Your instructions. Transcribe each line of the material as it is, and drop any picture.

Information supplied.
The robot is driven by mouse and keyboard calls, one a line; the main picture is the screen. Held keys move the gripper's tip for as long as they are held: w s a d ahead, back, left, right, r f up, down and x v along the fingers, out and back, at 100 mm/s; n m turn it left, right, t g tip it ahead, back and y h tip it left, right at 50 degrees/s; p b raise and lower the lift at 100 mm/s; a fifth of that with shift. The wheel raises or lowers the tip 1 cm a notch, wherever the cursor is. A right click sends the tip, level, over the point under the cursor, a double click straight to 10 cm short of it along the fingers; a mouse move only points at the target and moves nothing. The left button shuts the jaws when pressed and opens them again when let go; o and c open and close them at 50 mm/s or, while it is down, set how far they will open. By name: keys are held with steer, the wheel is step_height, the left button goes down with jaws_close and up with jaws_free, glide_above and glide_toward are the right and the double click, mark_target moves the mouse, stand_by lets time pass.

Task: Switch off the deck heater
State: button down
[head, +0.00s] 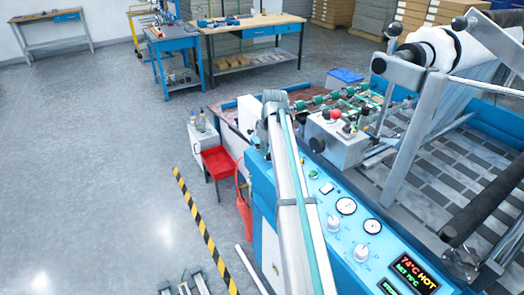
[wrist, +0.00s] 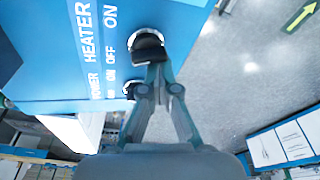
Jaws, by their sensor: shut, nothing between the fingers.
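A blue panel lettered HEATER, POWER, ON and OFF fills the upper left of the wrist view. The heater switch (wrist: 148,46) is a dark knob in a pale ring beside its ON and OFF lettering. My gripper (wrist: 153,70) is shut and empty, its fingertips right at the lower edge of this knob; I cannot tell whether they touch. The fingers partly cover the knob, and its setting is unclear. A second dark knob (wrist: 131,90) sits by the POWER lettering, close to the left finger. In the head view the display (head: 414,270) reads 74°C HOT, set 70°C; my gripper is not visible there.
The blue machine console (head: 340,255) carries gauges and white knobs. A red fire extinguisher (head: 243,205) and a red tray (head: 218,161) stand left of it. Yellow-black tape (head: 205,232) marks the floor. The grey floor (head: 110,150) further left is open.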

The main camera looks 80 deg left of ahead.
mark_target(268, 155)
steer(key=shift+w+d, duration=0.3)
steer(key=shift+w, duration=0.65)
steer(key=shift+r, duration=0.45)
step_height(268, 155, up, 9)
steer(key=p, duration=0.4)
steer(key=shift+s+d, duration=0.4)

Completed exercise.
The robot is driven by mouse and keyboard calls, one a line; the main picture is the screen. Held keys move the gripper's tip for as long as they are held: w s a d ahead, back, left, right, r f up, down and x v along the fingers, out and back, at 100 mm/s; n m turn it left, right, t g tip it ahead, back and y h tip it left, right at 50 degrees/s; p b raise and lower the lift at 100 mm/s; a fifth of that with shift. The wheel raises or lowers the tip 1 cm a notch, wherever the cursor is. A right click sends the tip, level, over the point under the cursor, a double click straight to 10 cm short of it along the fingers; a mouse move only points at the target and moves nothing. The left button shuts the jaws when pressed and opens them again when let go; o and c open and close them at 50 mm/s or, while it is down, set how far they will open. By name: keys are held with steer, the wheel is step_height, the left button goes down with jaws_close and up with jaws_free, glide_above and glide_toward are the right and the double click, mark_target moves the mouse, stand_by lets time pass.

Task: Switch off the deck heater
State: button down
[head, +0.00s] 
[wrist, +0.00s] 
Jaws, by their sensor: shut, nothing between the fingers.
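A blue panel lettered HEATER, POWER, ON and OFF fills the upper left of the wrist view. The heater switch (wrist: 148,46) is a dark knob in a pale ring beside its ON and OFF lettering. My gripper (wrist: 153,70) is shut and empty, its fingertips right at the lower edge of this knob; I cannot tell whether they touch. The fingers partly cover the knob, and its setting is unclear. A second dark knob (wrist: 131,90) sits by the POWER lettering, close to the left finger. In the head view the display (head: 414,270) reads 74°C HOT, set 70°C; my gripper is not visible there.
The blue machine console (head: 340,255) carries gauges and white knobs. A red fire extinguisher (head: 243,205) and a red tray (head: 218,161) stand left of it. Yellow-black tape (head: 205,232) marks the floor. The grey floor (head: 110,150) further left is open.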

The main camera looks 80 deg left of ahead.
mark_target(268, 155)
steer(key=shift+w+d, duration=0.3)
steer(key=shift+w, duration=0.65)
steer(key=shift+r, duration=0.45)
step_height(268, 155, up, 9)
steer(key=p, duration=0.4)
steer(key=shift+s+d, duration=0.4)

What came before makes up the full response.